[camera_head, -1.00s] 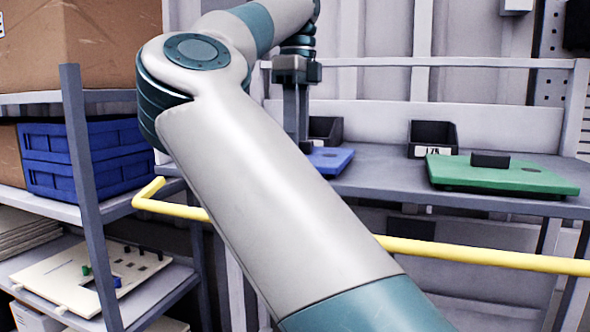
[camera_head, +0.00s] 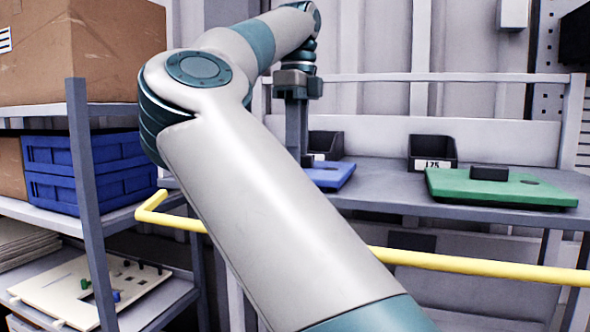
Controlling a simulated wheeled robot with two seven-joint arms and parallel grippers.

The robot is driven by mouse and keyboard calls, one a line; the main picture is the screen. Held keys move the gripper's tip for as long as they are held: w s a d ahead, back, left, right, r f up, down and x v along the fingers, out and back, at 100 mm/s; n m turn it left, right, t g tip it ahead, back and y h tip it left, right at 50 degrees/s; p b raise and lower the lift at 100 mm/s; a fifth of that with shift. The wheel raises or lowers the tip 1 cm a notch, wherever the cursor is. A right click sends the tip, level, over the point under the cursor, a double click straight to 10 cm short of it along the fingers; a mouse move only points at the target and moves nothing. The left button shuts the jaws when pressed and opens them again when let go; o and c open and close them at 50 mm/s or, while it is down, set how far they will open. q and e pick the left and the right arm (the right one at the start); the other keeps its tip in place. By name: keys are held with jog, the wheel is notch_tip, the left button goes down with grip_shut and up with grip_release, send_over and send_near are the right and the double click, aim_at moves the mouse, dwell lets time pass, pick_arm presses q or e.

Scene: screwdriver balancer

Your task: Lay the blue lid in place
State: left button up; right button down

■ ■ ■ ■ ■ ■ ■

YOUR OBJECTIVE
Your output consists solely of the lines from the one with "The robot is" through the last line, copied exactly.

TASK ANSWER
The robot is driven by mouse and keyboard calls, one a line; the main picture is the screen. Held keys move the gripper's tip for as long as they are held: w s a d ahead, back, left, right, r f up, down and x v along the fingers, out and back, at 100 mm/s; n m turn it left, right, t g tip it ahead, back and y h tip it left, right at 50 degrees/s; p b raise and lower the lift at 100 mm/s; a fifth of that with shift. The wheel raises or lowers the tip 1 cm a notch, wherever the cursor is. A right click sends the tip, level, over the point under the cursor, a double click straight to 10 cm short of it along the fingers; a mouse move only points at the target and moves nothing. The left button shuts the jaws when pressed and opens them again when let go; o and c open and close them at 50 mm/s or, while it is down, set how far they will open. q and e pick the left and the right arm (the right one at the start); the other keeps its tip in place. By name: keys are held with jog, the wheel is notch_tip, the left button goes down with grip_shut and up with grip_release, send_over and send_near are the right and the double click, aim_at moves the mouse, dwell lets time pass, pick_arm presses q or e.

Scene: screwdriver balancer

Your task: Lay the blue lid in place
State: left button up; right button down

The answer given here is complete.